==== DATASET SECTION

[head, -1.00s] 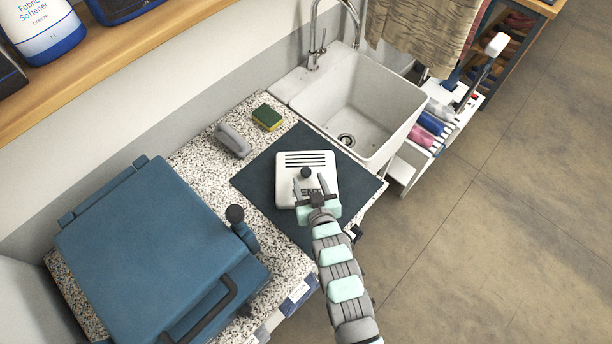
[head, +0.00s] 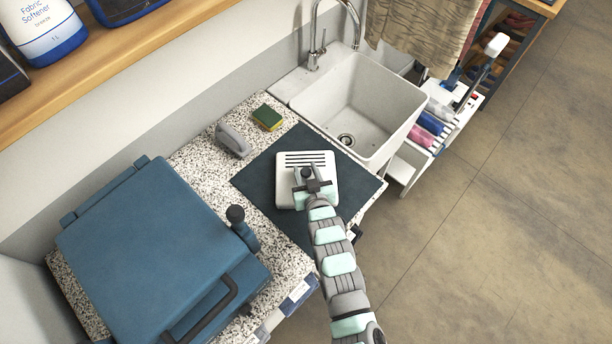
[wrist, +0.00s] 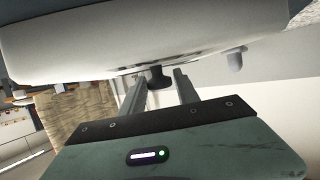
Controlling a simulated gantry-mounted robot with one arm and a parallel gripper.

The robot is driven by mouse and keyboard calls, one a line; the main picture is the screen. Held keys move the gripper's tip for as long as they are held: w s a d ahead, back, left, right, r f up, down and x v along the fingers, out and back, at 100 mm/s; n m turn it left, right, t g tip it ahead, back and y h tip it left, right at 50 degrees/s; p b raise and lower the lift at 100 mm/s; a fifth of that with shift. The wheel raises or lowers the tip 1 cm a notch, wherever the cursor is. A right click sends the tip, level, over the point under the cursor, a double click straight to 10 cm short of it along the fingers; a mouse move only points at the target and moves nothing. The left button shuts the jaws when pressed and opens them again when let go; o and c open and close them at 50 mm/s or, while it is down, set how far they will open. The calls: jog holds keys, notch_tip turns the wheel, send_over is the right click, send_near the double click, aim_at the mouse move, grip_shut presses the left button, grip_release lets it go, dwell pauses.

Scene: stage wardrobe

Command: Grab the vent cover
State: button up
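The vent cover (head: 323,160) is a white, rounded-square plate with dark slots along its far edge and a dark knob (head: 306,172) in its middle. It lies on a dark mat (head: 262,177). My gripper (head: 306,171) is over the cover, its two fingers on either side of the knob. In the wrist view, the cover (wrist: 90,40) fills the top and the dark knob (wrist: 160,78) sits between the fingertips. Gaps show between the knob and both fingers, so the gripper is open. My gripper and wrist hide the near part of the cover.
A white sink (head: 372,105) with a tap is behind the mat at right. A sponge (head: 268,117) and a grey-handled brush (head: 233,140) lie on the speckled counter. A large blue lidded case (head: 150,250) stands at left. Bare floor lies at right.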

========

## WRITTEN EXERCISE
Nothing but the lines from the one with "[wrist, +0.00s]" down to the one with "Command: Grab the vent cover" should be printed, both of them included. Leave out the pictures.

## EXERCISE RESULT
[wrist, +0.00s] 
Controlling a simulated gantry-mounted robot with one arm and a parallel gripper.

The robot is driven by mouse and keyboard calls, one a line; the main picture is the screen. Held keys move the gripper's tip for as long as they are held: w s a d ahead, back, left, right, r f up, down and x v along the fingers, out and back, at 100 mm/s; n m turn it left, right, t g tip it ahead, back and y h tip it left, right at 50 degrees/s; p b raise and lower the lift at 100 mm/s; a fifth of that with shift. The wheel raises or lowers the tip 1 cm a notch, wherever the cursor is. A right click sends the tip, level, over the point under the cursor, a double click straight to 10 cm short of it along the fingers; a mouse move only points at the target and moves nothing. The left button shuts the jaws when pressed and opens them again when let go; o and c open and close them at 50 mm/s or, while it is down, set how far they will open. The calls: jog holds keys, notch_tip turns the wheel, send_over is the right click, send_near the double click, aim_at the mouse move, grip_shut presses the left button, grip_release lets it go, dwell pauses.

Scene: stage wardrobe

Command: Grab the vent cover

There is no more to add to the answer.